The transponder, and other electronics in the aircraft, must be equipped with on/off switches and or circuit-breakers. This is not just to satisfy certification requirements of the FAA, but in event of a short-circuit and/or fire from this device. It would be like replacing one of the circuit-breakers for your home with a fuse block and a penny jammed in the fuse block. If the item short-circuits and you don't remove power a fire is guaranteed.
There isn't going to be a technological fix that prevents a pilot from hijacking or crashing his own plane. Any proposed system will far more complicated, impossible to certify, and have so many failure modes it would take decades to test.
I'm sure this question will be addressed in the eventual accident report, so a few words from an engineer.

Let's recall that the B777 and its systems design was done in the early 1990s. Electronics and communications systems design has made immense progress since then.

While the above hijack or crash prevention system may be a difficult task, a far easier goal would be to improve the communication and reporting capabilities, as well as the "tamper-proofness" of the airplane so that it would be almost impossible to go invisible the way MH370 did.

For example, it is not that difficult to design a smart circuit breaker which before actually cutting the power instructs a communication device (e.g.

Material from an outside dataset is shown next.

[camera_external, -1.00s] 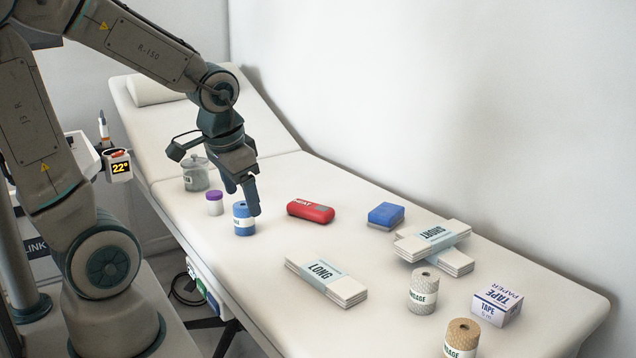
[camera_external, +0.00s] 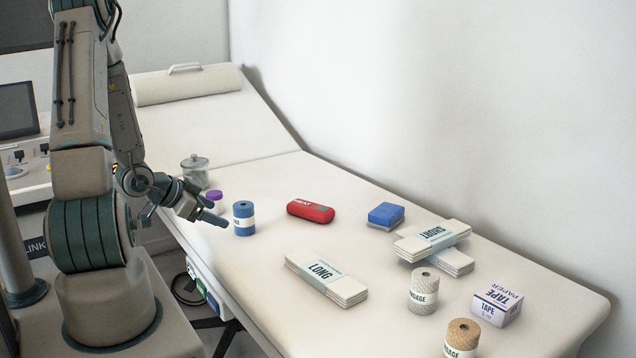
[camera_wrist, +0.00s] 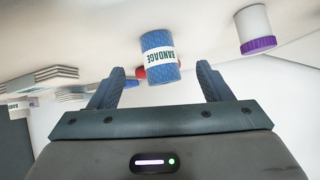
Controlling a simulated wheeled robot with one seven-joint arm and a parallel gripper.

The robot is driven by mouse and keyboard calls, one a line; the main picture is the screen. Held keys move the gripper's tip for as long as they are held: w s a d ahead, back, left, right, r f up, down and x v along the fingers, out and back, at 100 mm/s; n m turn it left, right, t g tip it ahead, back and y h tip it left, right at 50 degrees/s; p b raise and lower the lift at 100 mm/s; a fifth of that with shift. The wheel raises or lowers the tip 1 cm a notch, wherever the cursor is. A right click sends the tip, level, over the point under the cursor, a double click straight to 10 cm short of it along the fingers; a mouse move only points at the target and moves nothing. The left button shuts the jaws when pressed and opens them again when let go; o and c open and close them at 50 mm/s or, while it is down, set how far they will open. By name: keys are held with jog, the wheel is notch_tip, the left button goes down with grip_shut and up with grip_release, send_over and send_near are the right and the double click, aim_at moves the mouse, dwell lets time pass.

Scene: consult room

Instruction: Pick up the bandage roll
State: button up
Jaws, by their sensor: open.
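A blue bandage roll (camera_external: 244,218) with a white label stands upright on the couch. My gripper (camera_external: 212,210) is low at its left, fingers pointing roughly level towards it, with a small gap. In the wrist view the blue roll (camera_wrist: 158,57) appears upside down, ahead of and between the two spread fingertips (camera_wrist: 161,72). The gripper is open and empty. A pale bandage roll (camera_external: 423,291) and a tan bandage roll (camera_external: 462,338) stand towards the near right end, the tan one cut by the frame edge.
A purple-capped tub (camera_external: 214,197) and a glass jar (camera_external: 195,170) stand close behind my gripper. A red case (camera_external: 311,211), blue pad (camera_external: 386,215), LONG packs (camera_external: 326,278), SHORT packs (camera_external: 434,241) and tape box (camera_external: 497,304) lie to the right on the couch (camera_external: 270,270).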

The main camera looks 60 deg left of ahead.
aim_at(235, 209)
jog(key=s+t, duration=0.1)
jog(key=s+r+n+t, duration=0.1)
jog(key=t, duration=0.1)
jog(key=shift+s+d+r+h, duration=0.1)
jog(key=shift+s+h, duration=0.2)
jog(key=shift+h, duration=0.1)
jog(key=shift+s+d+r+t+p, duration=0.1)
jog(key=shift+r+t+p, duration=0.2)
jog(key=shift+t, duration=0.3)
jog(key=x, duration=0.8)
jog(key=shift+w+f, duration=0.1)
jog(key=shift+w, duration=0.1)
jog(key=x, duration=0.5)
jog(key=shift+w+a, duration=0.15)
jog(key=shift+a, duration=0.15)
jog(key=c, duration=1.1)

ACARS) to send out an alert , for example "I was manually pulled" or "I need to break now due to overcurrent" or even "I'm sensing high overtemp".

Likewise, an "Equipment bay hatch being opened" alert would be a piece-of-cake to implement.

With some careful systems design, the act of "going invisible" would then not be possible without at least an alert message with some details getting out to the outside world. In the MH370 case, it might have been the difference between scrambling primary radar or military interceptors, and the agony the world has experienced last week. Perhaps even the knowledge that "you can't go hiding without announcing it" will discourage anyone from trying.

PS: It is a bit startling to realize that MH370, as it now seems, was just one circuit breaker pull away (Satcom) from full success in its go-hiding maneuver. As this reached the public domain yesterday, it becomes evident that something needs to be done to prevent further attempts.